Whereas Antz finds some of its edgy inspiration in Kafka by way of Woody Allen, A Bug's Life is mired comfortably in the pastel mediocrity of Gumby. Made by the same people behind the tauter and more entertaining Toy Story, Life re-creates the treacly, sunlit world of a colony of Pez-colored, four-limbed ants whose workers' paradise is besieged by the ravages of a gang of freeloading grasshoppers. As in Antz, it's the non-regimented misfit who proves the hero. Bland Flik (voiced by Dave Foley), whose labor-saving inventions invariably backfire, seeks respect when he volunteers to journey beyond the colony to enlist some warrior insects to combat their foe. He returns instead with a company of flyspecked carnies who think they are hired to put on a show.

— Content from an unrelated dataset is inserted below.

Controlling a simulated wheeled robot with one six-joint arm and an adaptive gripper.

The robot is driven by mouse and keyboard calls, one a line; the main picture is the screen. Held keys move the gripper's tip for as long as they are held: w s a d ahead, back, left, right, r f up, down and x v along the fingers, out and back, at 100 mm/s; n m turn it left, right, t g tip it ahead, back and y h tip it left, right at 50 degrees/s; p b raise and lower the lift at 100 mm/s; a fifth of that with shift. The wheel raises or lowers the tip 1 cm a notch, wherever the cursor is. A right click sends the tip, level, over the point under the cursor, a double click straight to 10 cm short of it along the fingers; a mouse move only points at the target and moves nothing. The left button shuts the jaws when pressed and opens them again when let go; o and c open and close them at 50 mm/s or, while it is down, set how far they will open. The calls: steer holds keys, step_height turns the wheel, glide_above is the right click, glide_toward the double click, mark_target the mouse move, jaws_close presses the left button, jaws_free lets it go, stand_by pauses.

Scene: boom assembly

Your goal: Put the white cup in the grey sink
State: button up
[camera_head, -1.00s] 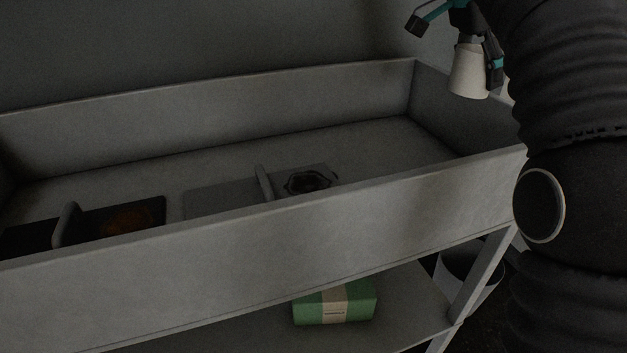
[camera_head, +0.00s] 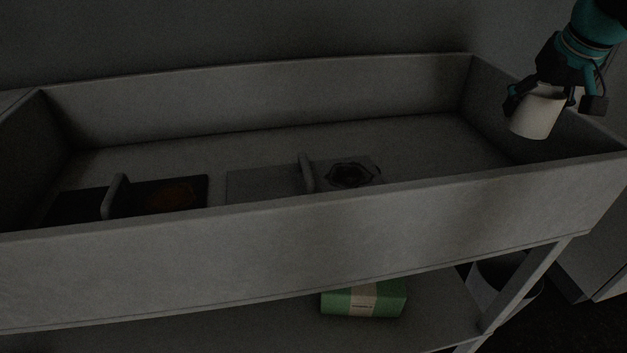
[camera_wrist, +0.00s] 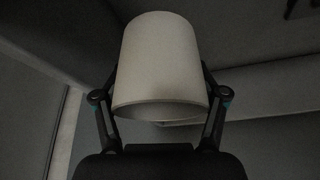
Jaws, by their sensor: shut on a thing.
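The white cup (camera_head: 538,114) is held by my gripper (camera_head: 556,97) in the head view, over the right end of the grey sink (camera_head: 330,243). The cup is a little tilted and appears above the sink floor, near its right wall. In the wrist view the cup (camera_wrist: 160,65) fills the middle, with one finger of my gripper (camera_wrist: 160,108) on each side of it. The cup hides part of the sink's right end. The sink is a long, shallow grey trough with raised walls.
Inside the sink lie a dark board with an orange-brown patch (camera_head: 175,194) and a grey panel (camera_head: 262,182) with a dark ring (camera_head: 352,174). A green box (camera_head: 385,299) sits on the shelf below. A bin (camera_head: 508,280) stands at lower right. The sink's right-middle floor is clear.

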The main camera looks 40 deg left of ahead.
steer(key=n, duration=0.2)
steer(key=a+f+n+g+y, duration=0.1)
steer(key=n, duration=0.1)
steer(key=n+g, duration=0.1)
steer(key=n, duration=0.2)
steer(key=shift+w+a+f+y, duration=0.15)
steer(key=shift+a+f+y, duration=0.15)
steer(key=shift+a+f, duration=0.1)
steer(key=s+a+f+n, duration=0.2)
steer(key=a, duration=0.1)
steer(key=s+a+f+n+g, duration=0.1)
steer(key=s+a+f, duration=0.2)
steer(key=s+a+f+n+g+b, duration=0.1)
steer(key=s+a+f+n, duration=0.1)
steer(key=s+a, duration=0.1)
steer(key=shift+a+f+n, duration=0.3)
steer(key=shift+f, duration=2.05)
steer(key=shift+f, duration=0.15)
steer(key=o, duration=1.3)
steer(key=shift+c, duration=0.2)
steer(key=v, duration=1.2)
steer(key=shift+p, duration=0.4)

Shades of The Seven Samurai and The Three Amigos. Unfortunately, the film matches the panache of those two classics only when it sheds its G-rated timidity and spreads its wings a little. The carnival sequence shares some of the funky humor of the bar scene in Star Wars, but the carnival performers -- a venomless Black Widow, a Lady Bug uptight about his masculinity, a tiresome Praying Mantis magician -- have little bite. The less wholesome bugs have a lot more sting -- Hopper, the Grasshopper chieftain, is suavely articulated by Kevin Spacey. And the houseflies end up with the best line -- "Who ordered the pupu platter?" At the Cheri, the Fresh Pond, and the Chestnut Hill and in the suburbs.